Mais de toute manière, comme nous disons en Algérie : El-Hadj Moussa ou Moussa El- Hadj ? Bouteflika ou Benflis, quelle différence? Tous deux sont les représentants de certaines factions au sein du régime et sont soutenus par des groupes oligarchiques. Choisir l’un ou l’autre ne fera que prolonger la durée de vie du système actuel. Ce qu’il faut, c’est une rupture complète avec ce dernier ainsi qu’avec ses acteurs qui respectent sa tyrannie. Au-delà des candidats, de leurs qualités et de leurs défauts, la démocratie ne se réduit pas aux seules élections, en particulier lorsqu’elles ont lieu dans un cadre despotique et sont utilisées pour légitimer le système en vigueur et fournir une façade « démocratique » à des pratiques autoritaires et au pillage des la rente pétrolière. […] Quel que soit le gagnant de ces élections présidentielles, la démocratie algérienne n’en sortira pas victorieuse, et en l’absence d’une alternative viable capable de mobiliser les masses autour d’un projet de société libérateur, le boycott est un choix politique honorable.
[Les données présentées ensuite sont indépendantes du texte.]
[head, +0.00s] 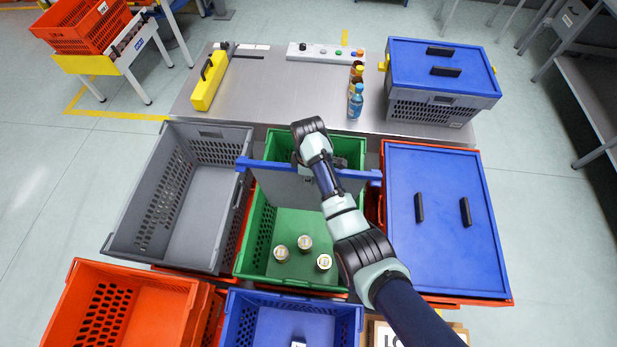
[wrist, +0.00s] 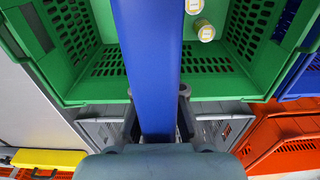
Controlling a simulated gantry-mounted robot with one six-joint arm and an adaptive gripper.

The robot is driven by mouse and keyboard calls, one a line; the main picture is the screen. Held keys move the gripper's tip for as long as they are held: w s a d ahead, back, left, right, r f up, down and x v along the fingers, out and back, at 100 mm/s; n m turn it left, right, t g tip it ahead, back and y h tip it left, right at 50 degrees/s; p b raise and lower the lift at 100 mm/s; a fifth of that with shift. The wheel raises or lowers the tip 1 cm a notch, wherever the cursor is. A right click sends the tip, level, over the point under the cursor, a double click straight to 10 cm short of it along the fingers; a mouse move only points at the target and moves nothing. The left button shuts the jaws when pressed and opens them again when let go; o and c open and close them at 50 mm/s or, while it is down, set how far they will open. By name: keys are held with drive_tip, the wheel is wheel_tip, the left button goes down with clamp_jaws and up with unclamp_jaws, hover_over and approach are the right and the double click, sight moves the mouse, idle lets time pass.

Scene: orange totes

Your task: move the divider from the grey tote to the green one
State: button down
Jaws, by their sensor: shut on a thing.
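The divider is a blue bar (head: 258,165) with a grey plate (head: 285,187) hanging below it. It lies crosswise over the far half of the green tote (head: 300,225), and its ends reach past both side walls. I cannot tell whether it touches the rims. My gripper (wrist: 158,105) is shut on the middle of the blue bar, with one finger on each side in the wrist view. In the head view my arm hides most of the gripper. The grey tote (head: 212,215) at the left is empty.
Several lidded jars (head: 305,243) stand in the near half of the green tote. A blue-lidded tote (head: 440,215) is at its right. Bottles (head: 355,102), a yellow case (head: 210,82) and a lidded box (head: 443,80) stand on the metal table (head: 275,90) behind.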

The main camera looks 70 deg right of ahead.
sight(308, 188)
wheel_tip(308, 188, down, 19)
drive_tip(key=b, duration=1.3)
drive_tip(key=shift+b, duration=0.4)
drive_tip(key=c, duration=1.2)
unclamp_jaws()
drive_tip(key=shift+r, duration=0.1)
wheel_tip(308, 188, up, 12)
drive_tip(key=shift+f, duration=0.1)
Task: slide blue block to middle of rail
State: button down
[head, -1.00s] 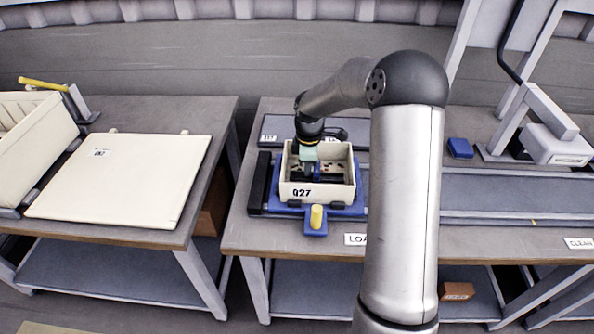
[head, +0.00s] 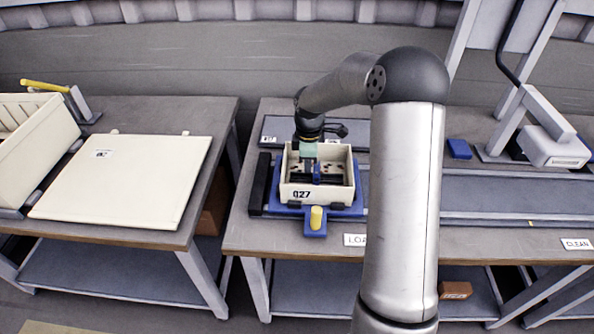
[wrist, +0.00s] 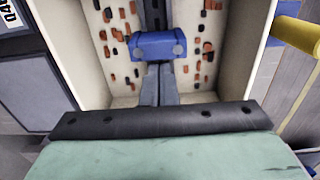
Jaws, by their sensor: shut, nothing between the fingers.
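The blue block (wrist: 158,45) sits across a dark rail (wrist: 155,14) inside a cream box (wrist: 255,40) in the wrist view. In the head view the box (head: 300,192), marked 027, stands on the blue fixture, and the block (head: 317,172) shows small inside it. My gripper (wrist: 158,72) is shut and empty, its two grey fingers together and pointing into the box. The fingertips appear close to the block's near side; I cannot tell whether they touch it. In the head view my gripper (head: 308,170) is over the left part of the box.
The blue fixture has a yellow knob (head: 317,217) in front. Orange and dark pieces (wrist: 197,52) line the box on both sides of the rail. A dark panel (head: 280,130) lies behind the box. A cream board (head: 125,180) lies on the left table.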

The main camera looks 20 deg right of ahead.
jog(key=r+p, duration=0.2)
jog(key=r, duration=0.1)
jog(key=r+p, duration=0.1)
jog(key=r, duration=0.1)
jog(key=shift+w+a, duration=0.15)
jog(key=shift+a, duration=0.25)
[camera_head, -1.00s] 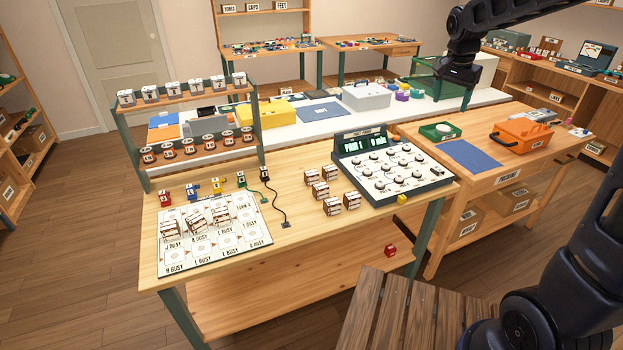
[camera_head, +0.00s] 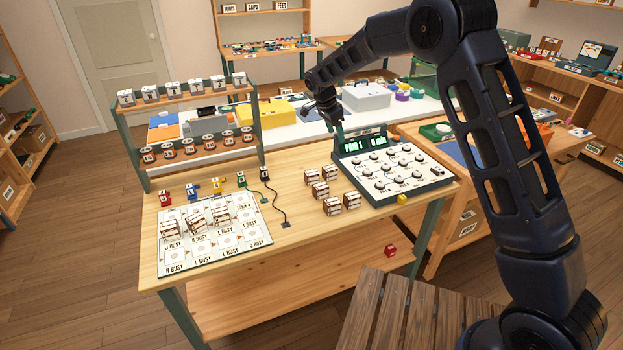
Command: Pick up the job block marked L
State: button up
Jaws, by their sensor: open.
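Several job blocks stand in a loose group (camera_head: 331,190) on the wooden table, left of the dial console. They are white and brown. Their letters are too small to read, so I cannot tell which is marked L. More such blocks stand on the white printed board (camera_head: 240,238) at the table's left, in its upper rows. My gripper (camera_head: 333,118) is open and empty, in the air above the back of the table near the console's display, behind and above the loose group.
The dial console (camera_head: 392,168) with its upright display stands right of the loose blocks. A two-tier rack (camera_head: 190,100) stands at the back left. The table's front middle is clear.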

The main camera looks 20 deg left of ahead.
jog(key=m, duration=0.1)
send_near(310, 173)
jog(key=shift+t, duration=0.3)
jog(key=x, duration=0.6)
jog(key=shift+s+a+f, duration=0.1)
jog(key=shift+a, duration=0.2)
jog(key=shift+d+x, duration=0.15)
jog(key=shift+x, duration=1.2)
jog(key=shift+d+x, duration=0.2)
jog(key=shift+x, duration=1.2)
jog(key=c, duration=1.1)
Pendant ce temps,  The Art Newspaper nous donne des nouvelles d’une autre antiquité algérienne :

La Tunisie vient de restituer à l’Algérie le « Masque de la Gorgone ». Cette sculpture en marbre blanc a été retrouvée à côté d’une piscine dans la villa de Sakhr el Materi, gendre du président déchu Zine El Abidine Ben Ali. Le Masque de la Gorgone est originaire d’Annaba, autrefois la ville romaine de Hippo Regius, dans l’est de l’Algérie, d’où il a disparu en 1996. Après la Révolution tunisienne de 2011, il a été retrouvé parmi 165 autres objets archéologiques dans la villa de Sakhr el Materi à Hammamet.

Dans la mythologie grecque, les Gorgones (du grec ancien gorgos, « affreux ») sont des créatures fantastiques malfaisantes et d’une telle laideur que quiconque ose regarder leur visage meurt pétrifié. Elles étaient, selon Hésiode, trois sœurs, dont seulement la plus célèbre, Méduse, était mortelle, alors que les deux autres ne connaissaient ni la mort, ni la vieillesse. Au moment où l’Algérie se soumet, bon gré mal gré, à un rituel dont la finalité est de perpétuer le règne d’un régime à trois têtes –l’armée, les services de sécurité et le président – comment ne pas y voir un clin d’œil malicieux de l’histoire ?

P.C.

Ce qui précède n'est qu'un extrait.